What the exercise asks.
Write out exactly the lines from the start of the entries through the one that contains "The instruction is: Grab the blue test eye", including both.

Supplied entries.
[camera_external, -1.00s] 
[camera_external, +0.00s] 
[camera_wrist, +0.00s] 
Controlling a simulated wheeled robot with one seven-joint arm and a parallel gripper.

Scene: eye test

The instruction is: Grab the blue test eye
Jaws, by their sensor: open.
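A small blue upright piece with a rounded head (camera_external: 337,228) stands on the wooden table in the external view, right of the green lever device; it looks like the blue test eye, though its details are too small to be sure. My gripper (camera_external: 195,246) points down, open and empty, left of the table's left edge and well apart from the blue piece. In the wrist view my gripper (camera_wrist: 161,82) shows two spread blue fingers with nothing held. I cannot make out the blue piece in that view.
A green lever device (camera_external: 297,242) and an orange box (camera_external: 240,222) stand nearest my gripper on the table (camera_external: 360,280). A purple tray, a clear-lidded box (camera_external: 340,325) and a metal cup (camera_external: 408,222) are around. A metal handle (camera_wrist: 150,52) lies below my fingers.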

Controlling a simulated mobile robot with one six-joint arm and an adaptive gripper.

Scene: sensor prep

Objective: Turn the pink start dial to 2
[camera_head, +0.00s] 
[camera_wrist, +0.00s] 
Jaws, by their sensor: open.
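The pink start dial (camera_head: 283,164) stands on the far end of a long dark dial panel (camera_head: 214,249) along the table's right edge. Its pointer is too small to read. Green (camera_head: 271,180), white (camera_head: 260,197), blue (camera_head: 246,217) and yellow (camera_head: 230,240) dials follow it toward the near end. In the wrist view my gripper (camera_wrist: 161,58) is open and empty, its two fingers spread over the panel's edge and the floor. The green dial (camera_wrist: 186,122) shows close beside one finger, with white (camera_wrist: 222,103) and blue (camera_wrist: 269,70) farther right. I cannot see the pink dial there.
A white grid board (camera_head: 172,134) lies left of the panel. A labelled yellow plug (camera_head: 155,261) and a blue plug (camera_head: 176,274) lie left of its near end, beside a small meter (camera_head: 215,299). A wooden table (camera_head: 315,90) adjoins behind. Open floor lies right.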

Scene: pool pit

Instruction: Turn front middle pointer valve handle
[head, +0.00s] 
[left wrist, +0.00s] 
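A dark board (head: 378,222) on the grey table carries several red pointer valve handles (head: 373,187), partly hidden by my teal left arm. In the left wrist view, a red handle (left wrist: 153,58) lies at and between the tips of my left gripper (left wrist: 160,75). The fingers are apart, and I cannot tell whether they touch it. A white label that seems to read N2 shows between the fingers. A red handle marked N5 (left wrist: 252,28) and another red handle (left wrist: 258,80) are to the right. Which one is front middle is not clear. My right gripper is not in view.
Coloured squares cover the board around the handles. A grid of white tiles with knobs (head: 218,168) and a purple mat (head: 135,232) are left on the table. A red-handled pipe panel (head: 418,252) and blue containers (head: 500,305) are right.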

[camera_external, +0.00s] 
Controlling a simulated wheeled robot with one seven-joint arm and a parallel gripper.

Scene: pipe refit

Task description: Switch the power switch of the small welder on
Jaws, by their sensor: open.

Right answer.
[camera_external, -1.00s] 
[camera_external, +0.00s] 
[camera_wrist, +0.00s] 
Controlling a simulated wheeled robot with one seven-joint arm and a parallel gripper.

Scene: eye test

The instruction is: Grab the blue test eye

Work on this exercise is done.